• [Exercise task]
Read the lines that follow and tally those with the word "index"; give the number and nothing else.
════
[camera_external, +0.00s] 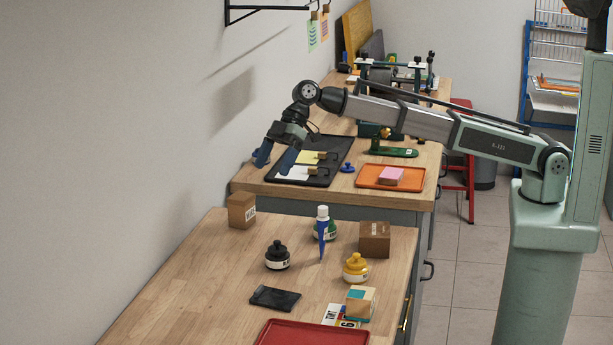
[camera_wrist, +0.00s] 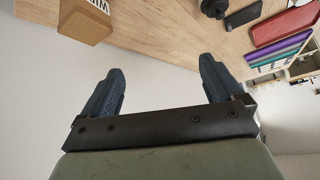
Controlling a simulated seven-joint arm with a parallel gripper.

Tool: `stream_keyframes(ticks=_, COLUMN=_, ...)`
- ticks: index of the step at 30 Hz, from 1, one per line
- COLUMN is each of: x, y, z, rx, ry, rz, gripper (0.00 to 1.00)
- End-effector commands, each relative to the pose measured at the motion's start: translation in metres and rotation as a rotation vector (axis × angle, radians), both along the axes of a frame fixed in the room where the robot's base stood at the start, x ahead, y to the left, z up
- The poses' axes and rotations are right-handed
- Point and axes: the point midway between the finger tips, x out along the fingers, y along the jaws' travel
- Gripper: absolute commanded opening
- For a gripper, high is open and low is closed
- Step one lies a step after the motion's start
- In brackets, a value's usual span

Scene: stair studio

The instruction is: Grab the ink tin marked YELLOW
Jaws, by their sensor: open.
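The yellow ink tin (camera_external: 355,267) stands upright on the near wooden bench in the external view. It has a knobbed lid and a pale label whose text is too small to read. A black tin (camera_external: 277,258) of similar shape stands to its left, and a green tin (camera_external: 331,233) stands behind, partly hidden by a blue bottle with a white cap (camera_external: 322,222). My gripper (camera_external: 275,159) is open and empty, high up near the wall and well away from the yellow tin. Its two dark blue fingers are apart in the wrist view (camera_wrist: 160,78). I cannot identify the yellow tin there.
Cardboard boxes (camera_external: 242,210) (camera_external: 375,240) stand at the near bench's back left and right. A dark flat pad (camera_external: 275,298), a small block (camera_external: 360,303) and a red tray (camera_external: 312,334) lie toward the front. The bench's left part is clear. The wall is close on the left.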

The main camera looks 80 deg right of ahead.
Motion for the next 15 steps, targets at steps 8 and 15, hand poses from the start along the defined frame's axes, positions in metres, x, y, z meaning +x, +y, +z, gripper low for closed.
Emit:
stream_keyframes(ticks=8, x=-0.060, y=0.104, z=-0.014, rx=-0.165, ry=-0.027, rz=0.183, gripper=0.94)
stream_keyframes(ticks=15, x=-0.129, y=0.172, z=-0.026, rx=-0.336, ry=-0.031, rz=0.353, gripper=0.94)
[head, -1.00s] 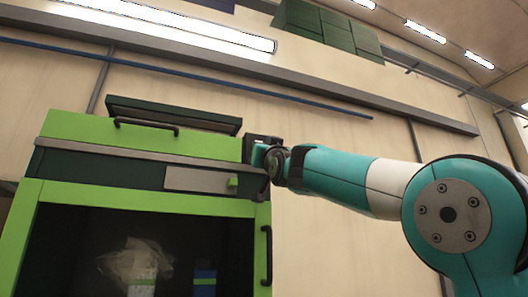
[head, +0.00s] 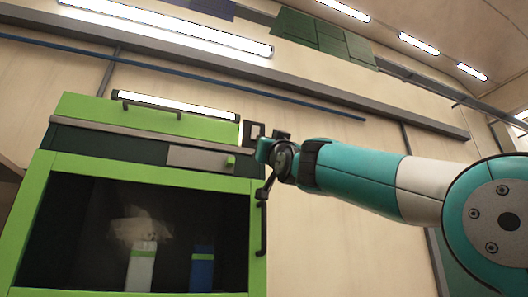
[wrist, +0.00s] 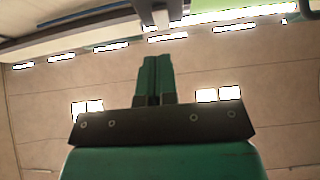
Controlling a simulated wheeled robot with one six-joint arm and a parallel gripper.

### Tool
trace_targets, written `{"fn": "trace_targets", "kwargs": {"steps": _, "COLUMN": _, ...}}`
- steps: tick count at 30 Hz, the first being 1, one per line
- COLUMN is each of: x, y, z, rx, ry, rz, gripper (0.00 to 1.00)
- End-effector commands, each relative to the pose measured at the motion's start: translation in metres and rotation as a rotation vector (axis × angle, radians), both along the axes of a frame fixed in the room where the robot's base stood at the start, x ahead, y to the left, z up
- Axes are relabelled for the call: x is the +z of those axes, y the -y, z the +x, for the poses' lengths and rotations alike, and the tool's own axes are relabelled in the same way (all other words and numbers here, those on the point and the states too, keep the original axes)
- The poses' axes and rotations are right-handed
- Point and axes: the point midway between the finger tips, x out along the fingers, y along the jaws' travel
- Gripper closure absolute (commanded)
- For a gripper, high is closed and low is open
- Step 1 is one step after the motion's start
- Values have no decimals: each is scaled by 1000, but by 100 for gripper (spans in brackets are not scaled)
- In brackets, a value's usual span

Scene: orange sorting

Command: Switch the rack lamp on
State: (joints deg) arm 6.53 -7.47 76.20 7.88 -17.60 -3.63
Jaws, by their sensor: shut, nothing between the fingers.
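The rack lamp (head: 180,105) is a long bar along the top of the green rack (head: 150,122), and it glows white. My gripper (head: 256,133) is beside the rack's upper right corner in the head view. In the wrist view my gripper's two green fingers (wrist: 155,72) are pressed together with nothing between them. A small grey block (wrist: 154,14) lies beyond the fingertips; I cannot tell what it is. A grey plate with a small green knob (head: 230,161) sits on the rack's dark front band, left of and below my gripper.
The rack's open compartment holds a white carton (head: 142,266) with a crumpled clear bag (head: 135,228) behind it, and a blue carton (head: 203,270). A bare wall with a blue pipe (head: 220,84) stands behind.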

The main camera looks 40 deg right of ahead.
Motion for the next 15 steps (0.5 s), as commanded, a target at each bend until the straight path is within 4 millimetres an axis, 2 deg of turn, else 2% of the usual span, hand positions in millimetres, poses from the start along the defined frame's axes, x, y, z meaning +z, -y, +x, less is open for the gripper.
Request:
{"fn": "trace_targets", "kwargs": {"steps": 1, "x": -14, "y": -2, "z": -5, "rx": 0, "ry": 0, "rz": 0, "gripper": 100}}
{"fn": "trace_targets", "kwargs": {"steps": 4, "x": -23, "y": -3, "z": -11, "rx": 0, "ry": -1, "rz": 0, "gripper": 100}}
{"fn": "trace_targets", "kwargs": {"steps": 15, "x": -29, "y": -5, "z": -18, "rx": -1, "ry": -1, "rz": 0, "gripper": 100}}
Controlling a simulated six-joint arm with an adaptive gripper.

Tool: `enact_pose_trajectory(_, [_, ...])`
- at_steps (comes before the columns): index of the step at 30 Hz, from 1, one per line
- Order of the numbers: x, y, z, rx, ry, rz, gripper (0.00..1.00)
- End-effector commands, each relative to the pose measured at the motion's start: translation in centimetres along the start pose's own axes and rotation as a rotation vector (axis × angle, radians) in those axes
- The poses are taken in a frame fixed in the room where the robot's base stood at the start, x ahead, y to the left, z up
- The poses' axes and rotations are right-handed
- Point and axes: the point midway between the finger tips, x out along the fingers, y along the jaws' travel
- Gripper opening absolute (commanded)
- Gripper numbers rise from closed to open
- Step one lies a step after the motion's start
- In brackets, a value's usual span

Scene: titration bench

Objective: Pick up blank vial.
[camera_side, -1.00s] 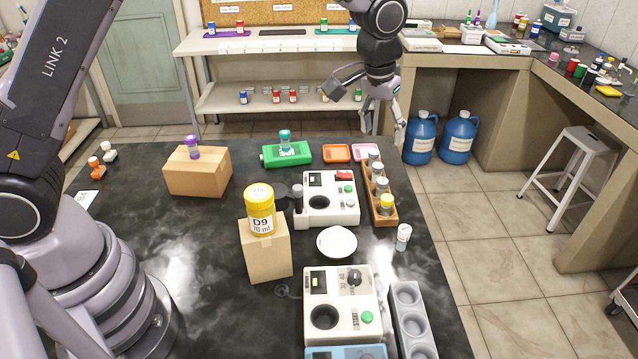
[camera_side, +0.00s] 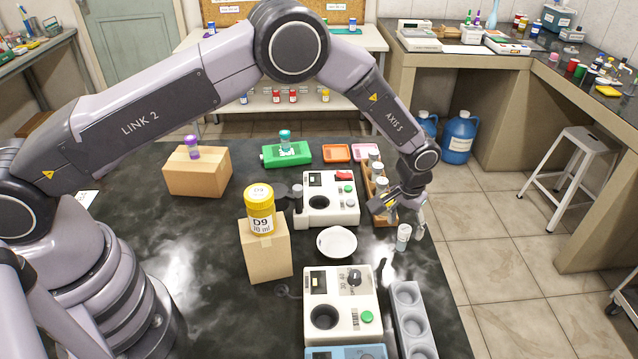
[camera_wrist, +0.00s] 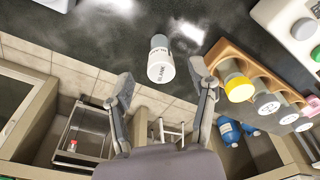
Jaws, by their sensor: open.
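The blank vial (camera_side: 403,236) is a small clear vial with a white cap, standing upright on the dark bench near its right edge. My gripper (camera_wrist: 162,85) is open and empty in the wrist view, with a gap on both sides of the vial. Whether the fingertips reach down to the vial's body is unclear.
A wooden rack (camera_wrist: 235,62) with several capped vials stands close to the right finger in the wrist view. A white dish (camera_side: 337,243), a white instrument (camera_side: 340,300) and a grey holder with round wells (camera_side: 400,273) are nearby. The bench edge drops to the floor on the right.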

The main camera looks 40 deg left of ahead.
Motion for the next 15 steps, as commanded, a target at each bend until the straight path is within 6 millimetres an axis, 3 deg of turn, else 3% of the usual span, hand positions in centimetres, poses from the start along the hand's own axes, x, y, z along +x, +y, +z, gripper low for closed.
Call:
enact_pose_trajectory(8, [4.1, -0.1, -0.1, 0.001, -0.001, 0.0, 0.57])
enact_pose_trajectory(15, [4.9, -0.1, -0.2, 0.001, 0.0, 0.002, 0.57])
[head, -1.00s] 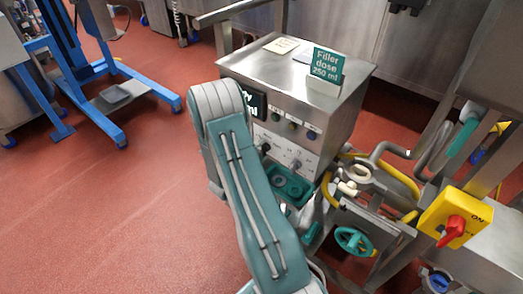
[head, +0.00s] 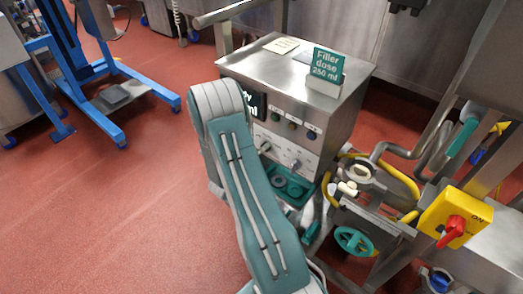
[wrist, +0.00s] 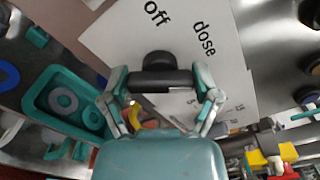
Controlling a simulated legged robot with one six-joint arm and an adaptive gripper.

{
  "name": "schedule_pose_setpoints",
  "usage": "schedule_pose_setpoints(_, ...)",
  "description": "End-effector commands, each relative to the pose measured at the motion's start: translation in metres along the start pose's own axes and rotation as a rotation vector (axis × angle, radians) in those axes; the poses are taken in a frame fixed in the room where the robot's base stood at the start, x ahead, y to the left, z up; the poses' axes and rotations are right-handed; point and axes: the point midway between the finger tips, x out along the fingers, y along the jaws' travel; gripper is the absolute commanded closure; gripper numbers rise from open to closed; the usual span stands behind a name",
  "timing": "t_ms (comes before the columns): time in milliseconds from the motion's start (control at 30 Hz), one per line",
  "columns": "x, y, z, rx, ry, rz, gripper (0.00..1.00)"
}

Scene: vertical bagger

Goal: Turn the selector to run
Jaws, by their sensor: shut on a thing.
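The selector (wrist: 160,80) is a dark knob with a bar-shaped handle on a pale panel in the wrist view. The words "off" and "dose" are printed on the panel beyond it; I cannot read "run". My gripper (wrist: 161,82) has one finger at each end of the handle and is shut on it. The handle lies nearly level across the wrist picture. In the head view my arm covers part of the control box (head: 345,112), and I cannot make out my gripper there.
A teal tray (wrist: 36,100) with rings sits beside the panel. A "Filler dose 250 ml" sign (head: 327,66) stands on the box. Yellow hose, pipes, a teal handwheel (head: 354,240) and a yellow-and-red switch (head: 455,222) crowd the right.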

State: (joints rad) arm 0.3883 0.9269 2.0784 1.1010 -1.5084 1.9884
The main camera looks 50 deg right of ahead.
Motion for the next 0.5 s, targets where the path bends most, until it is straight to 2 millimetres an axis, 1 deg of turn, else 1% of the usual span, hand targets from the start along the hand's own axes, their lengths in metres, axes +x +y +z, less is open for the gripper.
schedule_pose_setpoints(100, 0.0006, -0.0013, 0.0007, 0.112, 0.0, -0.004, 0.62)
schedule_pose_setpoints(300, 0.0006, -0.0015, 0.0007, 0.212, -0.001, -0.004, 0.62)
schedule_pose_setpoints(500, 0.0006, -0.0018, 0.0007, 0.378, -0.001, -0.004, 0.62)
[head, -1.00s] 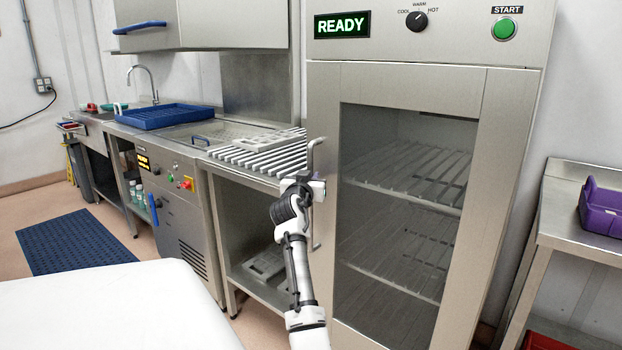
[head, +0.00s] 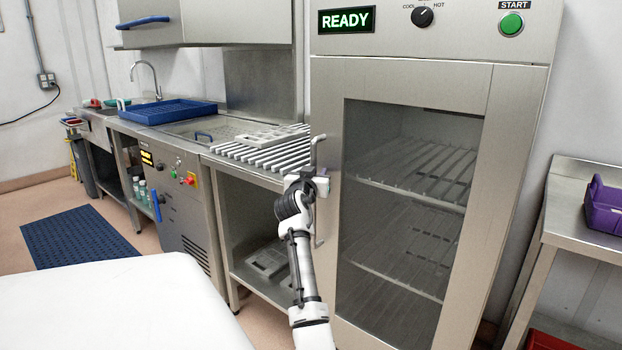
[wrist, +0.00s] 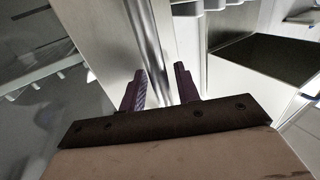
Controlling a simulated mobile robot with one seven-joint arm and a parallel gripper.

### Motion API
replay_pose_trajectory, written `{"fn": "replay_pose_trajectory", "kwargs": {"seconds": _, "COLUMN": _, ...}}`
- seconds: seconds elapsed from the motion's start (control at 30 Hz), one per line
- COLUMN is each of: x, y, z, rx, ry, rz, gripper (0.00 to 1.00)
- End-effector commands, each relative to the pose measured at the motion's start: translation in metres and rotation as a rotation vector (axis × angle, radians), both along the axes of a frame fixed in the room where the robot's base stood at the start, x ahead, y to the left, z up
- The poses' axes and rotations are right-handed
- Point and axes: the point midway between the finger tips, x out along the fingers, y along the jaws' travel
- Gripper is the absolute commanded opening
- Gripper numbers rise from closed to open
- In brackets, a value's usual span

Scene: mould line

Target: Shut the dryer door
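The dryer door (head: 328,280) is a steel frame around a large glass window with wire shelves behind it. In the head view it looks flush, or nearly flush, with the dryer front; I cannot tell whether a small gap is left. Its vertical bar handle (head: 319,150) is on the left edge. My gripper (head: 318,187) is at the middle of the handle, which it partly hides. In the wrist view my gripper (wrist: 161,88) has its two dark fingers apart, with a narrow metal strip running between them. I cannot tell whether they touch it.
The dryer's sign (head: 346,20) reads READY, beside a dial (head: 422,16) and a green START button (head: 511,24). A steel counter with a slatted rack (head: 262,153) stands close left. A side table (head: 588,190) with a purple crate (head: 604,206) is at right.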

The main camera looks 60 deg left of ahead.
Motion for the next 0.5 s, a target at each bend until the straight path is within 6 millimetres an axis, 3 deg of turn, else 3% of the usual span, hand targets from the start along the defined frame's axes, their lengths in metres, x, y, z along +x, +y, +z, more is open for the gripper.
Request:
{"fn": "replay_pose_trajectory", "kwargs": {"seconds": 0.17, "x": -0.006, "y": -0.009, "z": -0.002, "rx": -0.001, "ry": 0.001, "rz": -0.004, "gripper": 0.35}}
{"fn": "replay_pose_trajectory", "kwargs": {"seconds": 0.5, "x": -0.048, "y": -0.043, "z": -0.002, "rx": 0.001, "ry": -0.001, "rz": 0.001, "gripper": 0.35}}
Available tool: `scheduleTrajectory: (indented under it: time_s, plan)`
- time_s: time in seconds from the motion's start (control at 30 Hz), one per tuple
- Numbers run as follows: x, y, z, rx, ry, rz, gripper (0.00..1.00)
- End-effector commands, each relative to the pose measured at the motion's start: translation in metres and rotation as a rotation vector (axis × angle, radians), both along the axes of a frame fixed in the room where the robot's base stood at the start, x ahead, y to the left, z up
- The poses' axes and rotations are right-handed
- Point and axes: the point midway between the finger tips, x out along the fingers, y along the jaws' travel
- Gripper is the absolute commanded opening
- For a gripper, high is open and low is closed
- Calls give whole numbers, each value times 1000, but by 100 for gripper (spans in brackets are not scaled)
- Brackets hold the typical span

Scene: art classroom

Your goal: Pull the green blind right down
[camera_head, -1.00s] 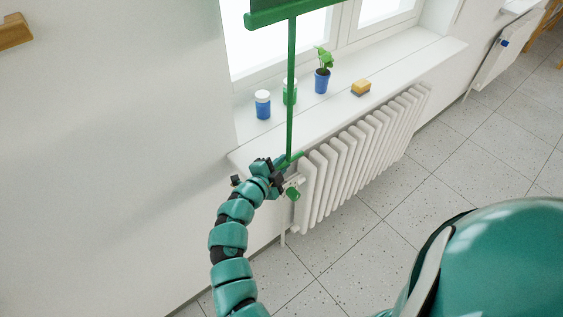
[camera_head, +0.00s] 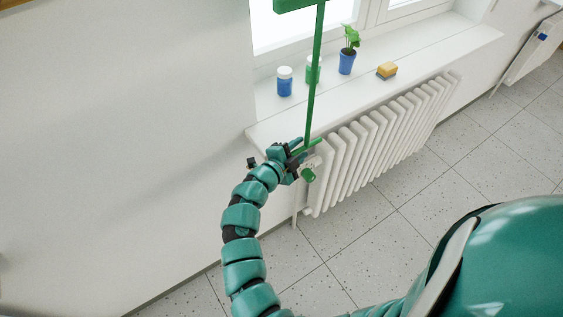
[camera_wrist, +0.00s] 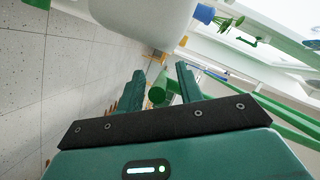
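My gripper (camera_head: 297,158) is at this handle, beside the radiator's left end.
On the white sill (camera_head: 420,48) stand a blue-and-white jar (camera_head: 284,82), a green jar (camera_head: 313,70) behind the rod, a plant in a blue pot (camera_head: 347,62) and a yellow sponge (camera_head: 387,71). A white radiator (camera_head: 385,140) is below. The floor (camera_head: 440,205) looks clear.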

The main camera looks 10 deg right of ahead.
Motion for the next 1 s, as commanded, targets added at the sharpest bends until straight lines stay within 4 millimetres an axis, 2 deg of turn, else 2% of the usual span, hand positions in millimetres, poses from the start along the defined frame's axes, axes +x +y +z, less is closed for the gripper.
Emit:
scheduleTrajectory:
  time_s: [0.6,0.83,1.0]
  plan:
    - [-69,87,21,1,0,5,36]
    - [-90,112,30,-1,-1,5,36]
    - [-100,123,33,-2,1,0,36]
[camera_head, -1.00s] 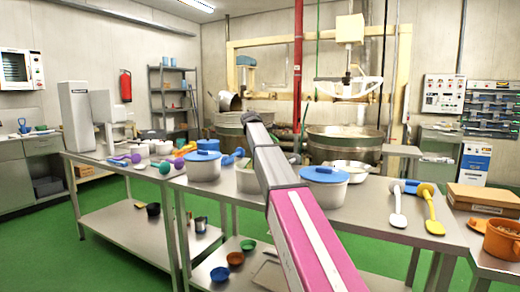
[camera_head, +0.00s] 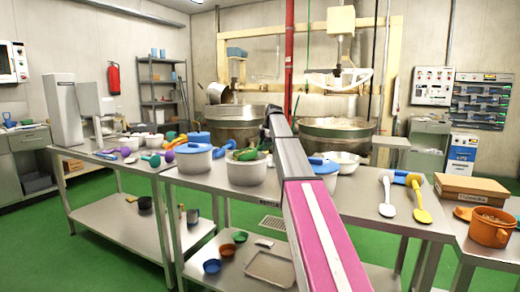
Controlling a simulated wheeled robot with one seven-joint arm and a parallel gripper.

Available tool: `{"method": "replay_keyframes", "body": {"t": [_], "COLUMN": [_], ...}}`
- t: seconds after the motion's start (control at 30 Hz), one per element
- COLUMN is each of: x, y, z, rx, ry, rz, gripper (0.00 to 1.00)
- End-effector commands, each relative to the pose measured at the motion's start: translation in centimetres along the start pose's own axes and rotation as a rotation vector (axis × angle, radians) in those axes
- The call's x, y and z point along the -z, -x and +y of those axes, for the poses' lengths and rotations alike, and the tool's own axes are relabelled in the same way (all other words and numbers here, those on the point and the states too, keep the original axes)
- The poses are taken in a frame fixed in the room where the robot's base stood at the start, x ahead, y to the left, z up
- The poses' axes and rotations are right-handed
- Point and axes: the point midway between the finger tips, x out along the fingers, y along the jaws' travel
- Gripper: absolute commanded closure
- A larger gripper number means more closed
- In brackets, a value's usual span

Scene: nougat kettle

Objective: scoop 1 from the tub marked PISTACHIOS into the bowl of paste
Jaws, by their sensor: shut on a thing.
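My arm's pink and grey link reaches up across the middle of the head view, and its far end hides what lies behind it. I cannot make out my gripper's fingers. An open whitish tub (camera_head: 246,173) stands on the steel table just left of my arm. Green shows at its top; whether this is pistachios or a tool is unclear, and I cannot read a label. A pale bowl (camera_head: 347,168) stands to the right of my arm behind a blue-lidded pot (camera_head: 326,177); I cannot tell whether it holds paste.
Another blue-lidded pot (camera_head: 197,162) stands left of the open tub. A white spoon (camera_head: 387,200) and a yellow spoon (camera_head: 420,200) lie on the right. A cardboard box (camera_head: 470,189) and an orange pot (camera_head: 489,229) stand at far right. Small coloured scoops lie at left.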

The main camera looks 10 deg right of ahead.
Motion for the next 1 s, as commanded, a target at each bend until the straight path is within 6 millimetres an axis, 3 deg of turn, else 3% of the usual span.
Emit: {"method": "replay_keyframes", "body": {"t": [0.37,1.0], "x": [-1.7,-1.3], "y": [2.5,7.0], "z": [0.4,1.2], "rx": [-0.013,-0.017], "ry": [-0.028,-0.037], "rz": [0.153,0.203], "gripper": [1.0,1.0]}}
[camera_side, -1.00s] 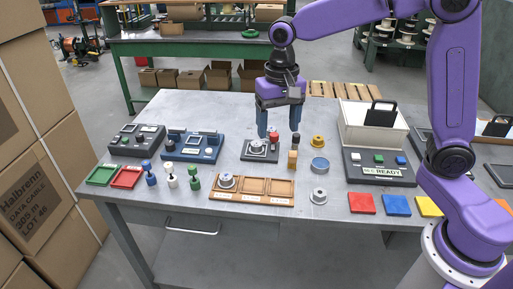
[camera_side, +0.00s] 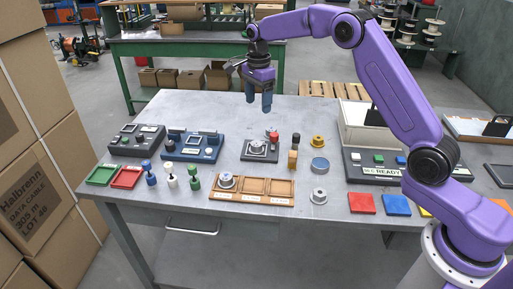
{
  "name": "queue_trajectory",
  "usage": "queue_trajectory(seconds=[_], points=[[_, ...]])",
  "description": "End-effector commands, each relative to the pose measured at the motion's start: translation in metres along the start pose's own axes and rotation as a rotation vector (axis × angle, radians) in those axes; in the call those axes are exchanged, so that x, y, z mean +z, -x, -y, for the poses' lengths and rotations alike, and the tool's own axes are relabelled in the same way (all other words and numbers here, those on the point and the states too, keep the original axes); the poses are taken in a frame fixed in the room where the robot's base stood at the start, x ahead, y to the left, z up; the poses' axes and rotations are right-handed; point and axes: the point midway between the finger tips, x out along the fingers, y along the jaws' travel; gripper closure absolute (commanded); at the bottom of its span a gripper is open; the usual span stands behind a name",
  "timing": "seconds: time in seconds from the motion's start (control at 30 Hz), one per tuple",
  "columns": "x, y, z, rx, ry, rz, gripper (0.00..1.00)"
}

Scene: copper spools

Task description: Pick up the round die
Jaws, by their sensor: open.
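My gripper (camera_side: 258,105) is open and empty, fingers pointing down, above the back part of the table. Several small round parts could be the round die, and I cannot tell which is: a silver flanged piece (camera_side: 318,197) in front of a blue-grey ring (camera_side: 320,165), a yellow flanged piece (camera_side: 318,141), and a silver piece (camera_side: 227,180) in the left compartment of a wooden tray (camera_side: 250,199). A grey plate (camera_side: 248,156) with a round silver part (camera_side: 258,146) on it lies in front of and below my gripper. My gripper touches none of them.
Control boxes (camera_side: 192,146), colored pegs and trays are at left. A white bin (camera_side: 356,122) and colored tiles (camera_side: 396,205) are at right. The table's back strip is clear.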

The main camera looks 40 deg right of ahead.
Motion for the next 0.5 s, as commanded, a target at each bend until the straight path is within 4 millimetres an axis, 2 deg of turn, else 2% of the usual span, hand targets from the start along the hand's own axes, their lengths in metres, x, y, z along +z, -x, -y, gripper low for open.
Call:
════
• [Task response]
2